A sentença recorrida considerou os seguintes factos provados:

«A) . Por deliberação de 25.02.2003 foi a Oponente nomeada vogal da sociedade “D......., S.A.”, nipc 50….., pelo mandado de 2001/2003 [cf. cópia de certidão do registo comercial a fls. 67 dos autos].

B) . A 30.08.2004 a Oponente procedeu à renúncia ao cargo de administração da sociedade “D......., S.A.”, nipc 50…., identificado no ponto anterior [cf. cópia de certidão do registo comercial a fls. 67 dos autos].

C) Em 29.04.2006 foi instaurado o processo de execução fiscal n.º 35….., no Serviço de Finanças de Oeiras 3, contra a sociedade “D......., S.A.”, para cobrança de dívida de coima, pela quantia exequenda de €1.571,51 [cf. fls. 33 dos autos].

D) O PEF identificado no ponto anterior foi apensado ao PEF n.º 35…, instaurado no Serviço de Finanças de Oeiras 3 [cf. fls. 32 dos autos].

E) Por despacho de 18.12.2008 da Chefe de Finanças Adjunta do Serviço de Finanças de Oeiras 3, em sede do processo de execução fiscal n.º 35….. e apensos, para efeitos de início do procedimento de reversão contra os responsáveis subsidiários [cf. fls.35 a 37 dos autos].
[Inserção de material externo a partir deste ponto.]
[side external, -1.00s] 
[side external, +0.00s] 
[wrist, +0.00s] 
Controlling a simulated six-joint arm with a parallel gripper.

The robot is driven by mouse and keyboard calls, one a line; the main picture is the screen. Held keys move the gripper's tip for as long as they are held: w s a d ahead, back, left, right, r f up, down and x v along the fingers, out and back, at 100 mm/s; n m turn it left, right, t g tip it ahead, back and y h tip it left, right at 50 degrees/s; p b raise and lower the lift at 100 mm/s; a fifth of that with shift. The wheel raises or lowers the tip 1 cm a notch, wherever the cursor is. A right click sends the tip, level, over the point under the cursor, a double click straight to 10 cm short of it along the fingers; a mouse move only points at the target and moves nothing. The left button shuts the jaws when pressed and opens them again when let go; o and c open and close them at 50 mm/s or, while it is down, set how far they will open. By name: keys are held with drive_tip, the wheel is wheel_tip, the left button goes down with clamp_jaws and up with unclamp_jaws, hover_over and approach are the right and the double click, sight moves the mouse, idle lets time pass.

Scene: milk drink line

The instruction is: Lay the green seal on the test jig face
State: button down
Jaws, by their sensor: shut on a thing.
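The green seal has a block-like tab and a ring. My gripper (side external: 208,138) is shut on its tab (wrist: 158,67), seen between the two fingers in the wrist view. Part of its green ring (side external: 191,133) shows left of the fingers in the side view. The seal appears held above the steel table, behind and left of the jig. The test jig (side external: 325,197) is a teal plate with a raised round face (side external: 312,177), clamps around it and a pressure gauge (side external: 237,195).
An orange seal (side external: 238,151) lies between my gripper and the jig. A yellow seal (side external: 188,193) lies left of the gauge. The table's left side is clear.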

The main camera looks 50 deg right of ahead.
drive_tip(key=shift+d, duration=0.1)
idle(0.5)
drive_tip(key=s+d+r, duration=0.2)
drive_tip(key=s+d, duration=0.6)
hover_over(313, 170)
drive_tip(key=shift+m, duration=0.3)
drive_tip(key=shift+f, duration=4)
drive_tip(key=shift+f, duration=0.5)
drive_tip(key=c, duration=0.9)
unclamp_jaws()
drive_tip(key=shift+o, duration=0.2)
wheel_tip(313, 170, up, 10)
F) Por ofício n.º 18…., de 30.12.2008, do Serviço de Finanças de Oeiras 3, foi remetida notificação à Oponente para efeitos audição prévia em sede do procedimento de reversão do processo de execução fiscal n.º 35… e apensos [cf. fls. 34 dos autos].

G) Por despacho de 29.01.2009 da Chefe de Finanças Adjunta do Serviço de Finanças de Oeiras 3 foi proferido despacho de reversão, em sede do processo de execução fiscal n.º 35….. e apensos, onde consta nomeadamente, o seguinte:
“(…)

Face ao alegado e aos elementos existentes nos serviços e que incorporam os autos, designadamente:

a) Certidão da matrícula da Conservatória do Registo Comercial de Cascais e correspondente informação, disponível a folhas 139 dos presentes Autos,

b) Cópia das declarações de IVA arquivadas nestes serviços e disponível a folhas 233 e seguintes dos presentes autos.

c) Pesquisa informática da aplicação informática tributária (cfr. Pag. 100 dos presentes autos).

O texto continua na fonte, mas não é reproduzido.